Yes, it took me some time till i found this solution
- 04 Aug 2005
I have completed my enhancements, and am attaching a new patch file. I have removed the concept of an array of image buffers, and rather put in three distinct, separate buffers within the netcam context. These buffers are named "receiving", "jpegbuf" and "latest". Rather than use indices to access them, they are directly accessed by pointers, and the "xchg" becomes an exchange of pointers.
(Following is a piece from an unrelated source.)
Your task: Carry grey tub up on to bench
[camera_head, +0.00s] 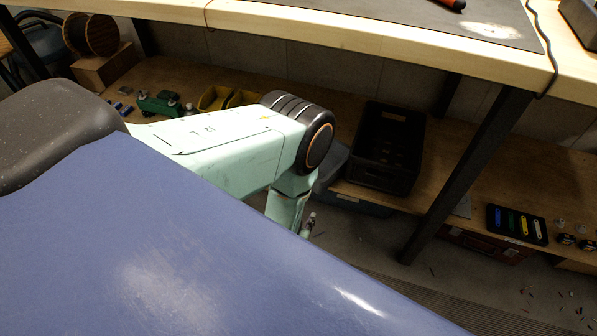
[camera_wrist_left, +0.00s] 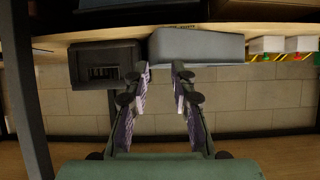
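The grey tub (camera_wrist_left: 195,46) shows in the left wrist view, just beyond my left fingertips, beside a dark crate. In the head view, a grey piece (camera_head: 331,167) that looks like the tub shows behind my left arm, on the lower shelf; the arm hides most of it. My left gripper (camera_wrist_left: 161,68) has its two fingers apart with nothing visible between them; I cannot tell whether they touch the tub. In the head view only a small part of the left gripper (camera_head: 308,226) shows below the forearm. My right gripper is in neither view. The bench top (camera_head: 380,50) runs across the back.
A black crate (camera_head: 387,150) stands on the lower shelf beside the tub; it also shows in the wrist view (camera_wrist_left: 104,64). A dark bench leg (camera_head: 468,170) stands right of it. A black tray (camera_head: 517,225) lies farther right. Yellow bins (camera_head: 215,98) are at left.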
I tested the code with a single (remote) netcam overnight, and had no problems at all with it. However, the new code consistently fails under my testing with 9 separate (simultaneous) cameras. Data errors occur, and threads unexpectedly terminate. For that reason, it should be considered experimental
Since I previously spent so much time convincing myself that the basic approach is correct, my thinking at this point is that the errors may not be directly related to the buffer switching. The big difference between this approach and the former (mutex) is that both
the camera-handling thread and
the jpeg-decompression thread are never put into a state of "waiting" for a buffer. I am continuing my investigation into this, but I wanted to get this patch published so that others (especially Peter) could check over what I have done and (if possible) conduct some simultaneous testing.
- 04 Aug 2005
I figured out where the problem came from. The idea of returning NULL within netcam_next if anything was wrong with the frame (e.g. a JPEG decompression problem) is not satisfactory. The NULL return causes the main Motion code to kill the thread (resulting in the unexpected termination I experienced). I'm not producing a different version of the patch at this time, but rather moving the discussion of the appropriate handling of such a case to the NetcamRetryErrorDiscussion
- 05 Aug 2005
I changed the NULL returns to be calls to a new routine "netcam_grey_picture" which returns an image according to it's name. I also re-generated the patch file to work against snap10 (if nothing bad happens in the near future, I would expect this feature to go into snap11). The patch also includes a little further cleanup of code and comments within the three netcam routines (as well as their include files), and changes the libjpeg errors to only appear if netcam.c is compiled with NETCAM_DEBUG. I believe that the only thing remaining is to enhance the error detetection and recovery, so I would suggest any further discussion go to the NetcamRetryErrorDiscussion
- 05 Aug 2005 16:50PDT
After further testing, and reports from users who were not able to implement this patch, further thought was given to what we were trying to accomplish. The idea of using the 'xchg' macro to atomically exchange two pointers is certainly attractive, but has three bad points. First, certain distributions (Red Hat in particular) do not include the 'xchg' macro in their asm/system.h include file. Second, although the macro is great for the i386 (and x86-64) architecture, it is not necessarily good on other architectures on which motion may be run. Third and last, the macro is actually intended to be used within the kernel, and is not guaranteed to be atomic (on all architectures) when used within user space. Apparently this is the reason Red Hat has decided not to include it within their distribution.
We discussed this further on the IRC chat channel, and our conclusion was that it was just not worthwhile implementing this approach. The potential savings in execution time do not justify the potential problems in implementation and support. For that reason, motion will retain the usage of pthread_mutex_lock / pthread_mutex_unlock. However, your suggestion to use a "triple buffer scheme" is still a very good one, and we will retain those enhancements.
The acceptable parts of this will be found under the NetcamErrorImprovementPatch
- 09 Aug 2005
I agree 100%.
I do not dare taking the risk that Motion will no longer on PowerPCs or other architectures then i386.
A performance gain per pixel is worth trying to persue. But a few extra instructions handling a mutex per frame is not worth limiting Motion to i386 when it is cross platform today. And I know we have non-386 users.
But other elements of this patch are great and will be used in the other Netcam patch.
- 09 Aug 2005
Third and last, the macro is actually intended to be used within the kernel, and is not guaranteed to be atomic (on all architectures) when used within user space. Apparently this is the reason Red Hat has decided not to include it within their distribution.
Do you have any links describing this, i can't believe?
- 09 Aug 2005
REF the xchg.diff "use xchg if configure checks it".
It is not worth it. If something as common as Red Hat and Fedora does not support this is will not go in.
It is two different ways to do things. When something does not work I will personally as a FC4 user not be able to test the same version of the running code as another user has.
I think the pthread method is pretty effective in the light that this is done normally 5 - 10 times per seconds (normal network camera speed).
- 12 Aug 2005
the main problem with xchg is, that not every arch supports it for using in userspace. Some archs needs locking of irq that is maybe not possible in userspace.
But for i386 archs and some others if anybody does not like locks
may be used.
- 13 Aug 2005